23. O pai da criança aufere uma pensão de reforma por invalidez no valor de € 457,00 (quatrocentos e cinquenta e sete euros) mensais e exerce ainda atividade como operário fabril auferindo o salário mínimo nacional.

24. Desde Julho de 2018 que a criança não tem contactos com a mãe, em face da rutura dos contactos da mãe com a avó materna da criança.

25. A mãe da criança e o seu então companheiro (…) beneficiaram do instituto da suspensão provisória do Processo no âmbito do Processo n.º 42/15.1GCTND, pela prática do crime de violência doméstica.

26. A criança C (...) encontra-se bem integrada no agregado familiar dos avós maternos, beneficiando de um relacionamento muito estreito e afetivo com todos os elementos do agregado familiar.

27. A criança demonstra uma forte vinculação afetiva com a mãe, nutrindo por esta sentimentos recompensantes, satisfatórios e positivos.

28. A criança apresenta uma forte vinculação afetiva com os avós maternos, apresentando-os como figuras de referência, nutrindo por esta sentimentos recompensantes, satisfatórios e positivos.

29. A condição de vida da progenitora apresenta-se estruturada, nomeadamente com condições económicas e habitacionais favoráveis, com a presença de uma rede de suporte afetiva e, portanto, favorável a um bom ajustamento e desenvolvimento do menor.

30. Pode-se afirmar da existência de uma relação afetiva e emocional positiva entre a progenitora e o menor.

31. Existe uma dinâmica conflituosa entre a mãe da criança e os avós maternos da criança, que implica uma falta de capacidade relacional, de forma a conseguirem manter um nível de comunicação interpessoal suficiente e aceitável e discernimento nas suas atitudes e comportamento.

32. A avó da criança demonstra uma forte vinculação afetiva com esta.

6.

Apreciando.

6.1.

A julgadora decidiu com base no seguinte, sinótico e essencial, discurso argumentativo:

«Basilar …é o princípio da igualdade dos progenitores, ínsito no artigo 36.º n.º 3 e 5 da C. R. P., nos termos do qual incumbe a ambos os pais prover pela manutenção e educação dos filhos.

No mesmo sentido, o ponto 6 da exposição de motivos da Recomendação R (84) 4 sobre as responsabilidades parentais dispõe que “os pais, em pé de igualdade entre si e em concertação com os filhos são investidos de uma missão de educação, de representação legal, de manutenção, etc.

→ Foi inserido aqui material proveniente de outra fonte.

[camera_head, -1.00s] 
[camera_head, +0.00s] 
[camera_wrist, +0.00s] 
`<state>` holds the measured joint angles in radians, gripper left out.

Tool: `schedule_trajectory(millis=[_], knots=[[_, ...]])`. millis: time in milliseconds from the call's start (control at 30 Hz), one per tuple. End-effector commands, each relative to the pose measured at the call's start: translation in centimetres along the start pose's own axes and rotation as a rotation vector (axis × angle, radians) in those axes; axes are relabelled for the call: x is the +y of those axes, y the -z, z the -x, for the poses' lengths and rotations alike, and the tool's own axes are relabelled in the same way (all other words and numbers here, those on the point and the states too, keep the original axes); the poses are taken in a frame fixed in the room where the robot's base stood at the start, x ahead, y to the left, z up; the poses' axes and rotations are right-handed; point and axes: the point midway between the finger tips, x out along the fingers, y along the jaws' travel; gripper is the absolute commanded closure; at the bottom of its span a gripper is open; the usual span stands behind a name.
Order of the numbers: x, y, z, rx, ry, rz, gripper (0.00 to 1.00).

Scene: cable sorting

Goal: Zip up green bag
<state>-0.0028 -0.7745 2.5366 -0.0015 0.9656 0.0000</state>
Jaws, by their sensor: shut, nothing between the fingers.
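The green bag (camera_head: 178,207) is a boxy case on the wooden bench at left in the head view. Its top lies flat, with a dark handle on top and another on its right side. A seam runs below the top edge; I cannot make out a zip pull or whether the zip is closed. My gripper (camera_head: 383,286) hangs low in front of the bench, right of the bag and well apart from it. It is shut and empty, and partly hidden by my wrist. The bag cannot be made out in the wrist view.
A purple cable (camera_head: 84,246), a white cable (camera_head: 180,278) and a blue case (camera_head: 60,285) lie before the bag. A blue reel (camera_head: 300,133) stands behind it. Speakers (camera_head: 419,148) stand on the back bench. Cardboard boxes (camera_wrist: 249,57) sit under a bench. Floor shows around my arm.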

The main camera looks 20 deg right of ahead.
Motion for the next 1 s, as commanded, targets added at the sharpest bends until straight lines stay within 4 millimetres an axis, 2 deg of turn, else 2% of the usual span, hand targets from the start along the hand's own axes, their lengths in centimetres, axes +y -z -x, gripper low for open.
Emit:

Para tanto exercem poderes para desempenharem deveres no interesse do filho e não em virtude de uma autoridade que lhes seria conferida  no seu próprio interesse”, e o ponto 7 do mesmo texto dispõe que “as responsabilidades parentais incumbem em todos os casos a ambos os pais. Mesmo no caso de dissolução do casamento, de separação entre os esposos ou de filhos nascidos fora do casamento, as responsabilidades parentais pertencem a ambos os pais. O que importa é afirmar a unidade da responsabilidade dos pais em relação ao filho, mesmo quando não vivem juntos, e encorajar a colaboração entre eles, quando se trata de assegurar o bem estar moral e material deste”.

Também a Convenção sobre os Direitos da Criança, no seu artigo 18º n.º 1 prevê a responsabilidade comum dos pais na educação e desenvolvimento da criança.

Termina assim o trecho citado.